At 01:11 PM 5/4/2009 -0700, Garrett Cooper wrote:
You're right -- it doesn't protect against the following (><):

/full/path/to/package.egg
./package.egg

By duplicates, I meant 'package-1.0.egg' and 'package-1.1.egg', not alternate paths to the same file.

(As for the '.' replacement, you might want to look at what I said more closely.)


BTW, wasn't -m deprecated?

No.

 I mean, -m's `delivered' functionality
doesn't even work

You'll need to be more specific there: I don't know what you're saying "doesn't work", let alone *how*, what behavior you expect, or what you're seeing instead.

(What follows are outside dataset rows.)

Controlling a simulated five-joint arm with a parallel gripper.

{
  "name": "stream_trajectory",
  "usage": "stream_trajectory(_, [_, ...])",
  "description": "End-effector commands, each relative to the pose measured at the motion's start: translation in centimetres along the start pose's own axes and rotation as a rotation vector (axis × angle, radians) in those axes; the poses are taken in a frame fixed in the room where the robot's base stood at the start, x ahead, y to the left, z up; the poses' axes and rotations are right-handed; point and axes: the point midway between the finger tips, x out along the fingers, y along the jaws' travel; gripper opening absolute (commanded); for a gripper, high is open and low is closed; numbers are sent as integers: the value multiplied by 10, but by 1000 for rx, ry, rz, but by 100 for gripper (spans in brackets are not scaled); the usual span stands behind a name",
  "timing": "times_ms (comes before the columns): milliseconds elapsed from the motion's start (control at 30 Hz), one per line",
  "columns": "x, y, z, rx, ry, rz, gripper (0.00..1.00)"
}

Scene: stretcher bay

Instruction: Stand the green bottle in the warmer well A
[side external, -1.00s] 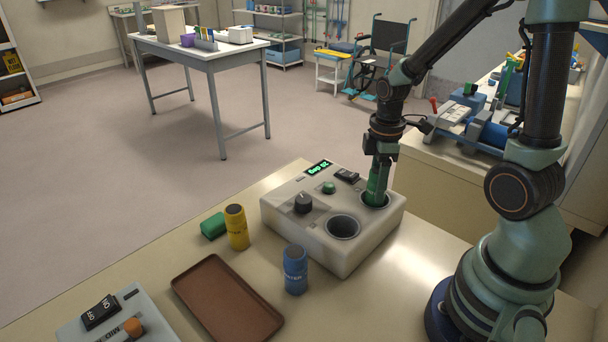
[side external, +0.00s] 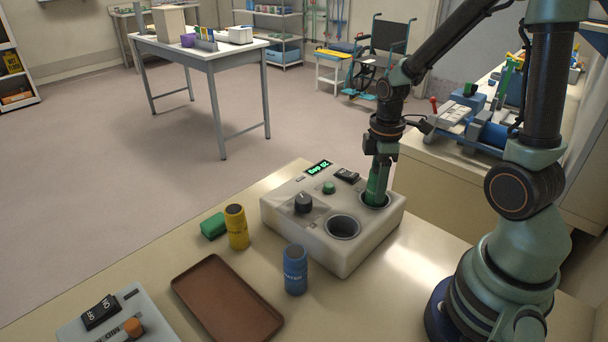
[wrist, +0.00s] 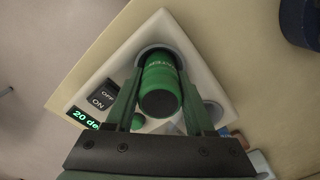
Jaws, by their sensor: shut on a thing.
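The green bottle (side external: 376,183) stands close to upright in the far well (side external: 388,203) of the warmer (side external: 318,243), its lower part hidden inside the well. My gripper (side external: 381,172) points down over that well and is shut on the bottle. The warmer's nearer well (side external: 343,227) is empty. I cannot read which well is marked A.
A blue bottle (side external: 295,269) and a yellow bottle (side external: 237,227) stand in front of the warmer. A green block (side external: 214,226) lies beside the yellow one. A brown tray (side external: 228,300) and a switch box (side external: 117,317) lie nearer. Bare table shows right of the warmer.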

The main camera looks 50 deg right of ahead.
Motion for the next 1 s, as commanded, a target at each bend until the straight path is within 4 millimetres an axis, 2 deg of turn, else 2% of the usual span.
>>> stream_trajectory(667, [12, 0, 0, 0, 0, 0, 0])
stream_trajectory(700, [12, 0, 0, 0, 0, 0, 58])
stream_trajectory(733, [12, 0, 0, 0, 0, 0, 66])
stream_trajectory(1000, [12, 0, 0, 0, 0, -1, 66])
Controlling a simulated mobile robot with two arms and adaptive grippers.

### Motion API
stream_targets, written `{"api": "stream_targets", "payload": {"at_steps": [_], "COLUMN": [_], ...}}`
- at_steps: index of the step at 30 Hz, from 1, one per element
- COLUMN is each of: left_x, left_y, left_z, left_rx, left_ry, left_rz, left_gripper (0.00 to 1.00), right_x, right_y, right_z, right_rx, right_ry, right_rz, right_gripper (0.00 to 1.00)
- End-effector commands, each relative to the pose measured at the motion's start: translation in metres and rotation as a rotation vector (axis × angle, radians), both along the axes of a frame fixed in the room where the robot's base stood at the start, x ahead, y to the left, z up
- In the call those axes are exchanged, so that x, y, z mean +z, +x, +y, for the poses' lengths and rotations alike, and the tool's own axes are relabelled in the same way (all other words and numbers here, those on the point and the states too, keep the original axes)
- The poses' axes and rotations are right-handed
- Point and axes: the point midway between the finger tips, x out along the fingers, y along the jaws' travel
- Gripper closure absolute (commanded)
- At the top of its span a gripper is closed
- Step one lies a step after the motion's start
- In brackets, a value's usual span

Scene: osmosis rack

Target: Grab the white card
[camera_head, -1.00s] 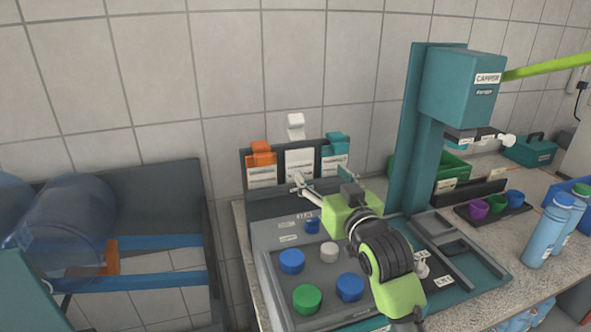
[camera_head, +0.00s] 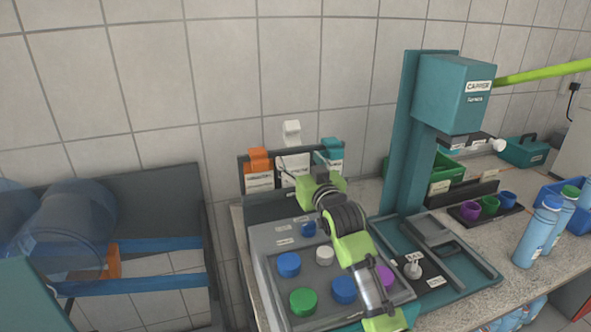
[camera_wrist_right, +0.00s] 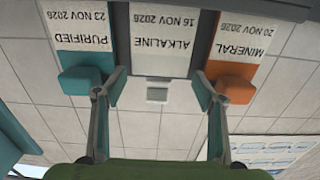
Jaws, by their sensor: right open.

because python stores all loaded package / module
entries in .pth files as keys in a dictionary _anyhow_

I also don't know what you mean here. .pth file contents are added to sys.path, not a dictionary. Unless you're talking about sys.path_importer_cache or something, in which case I still don't see the connection to anything else at hand.


I have no idea how -xN factor into this though

The original docs said to use -m before uninstalling, but they really should say -mxN to exclude scripts and avoid installing (or uninstalling!) dependencies. The docs are broken (or at any rate, suboptimal) and should be fixed.


- The duplicates erasure was just gravy, and purely an exercise on my
part getting used to set's in python. The real point was the missing
package in .pth functionality, caused by easy_install / setuptools
lacking proper MP-safe logic.

I'm going to guess that by "MP" you mean multiprocessing, in which case I would say, yes, easy_install assumes that you are not running multiple simultaneous installations to the same directory.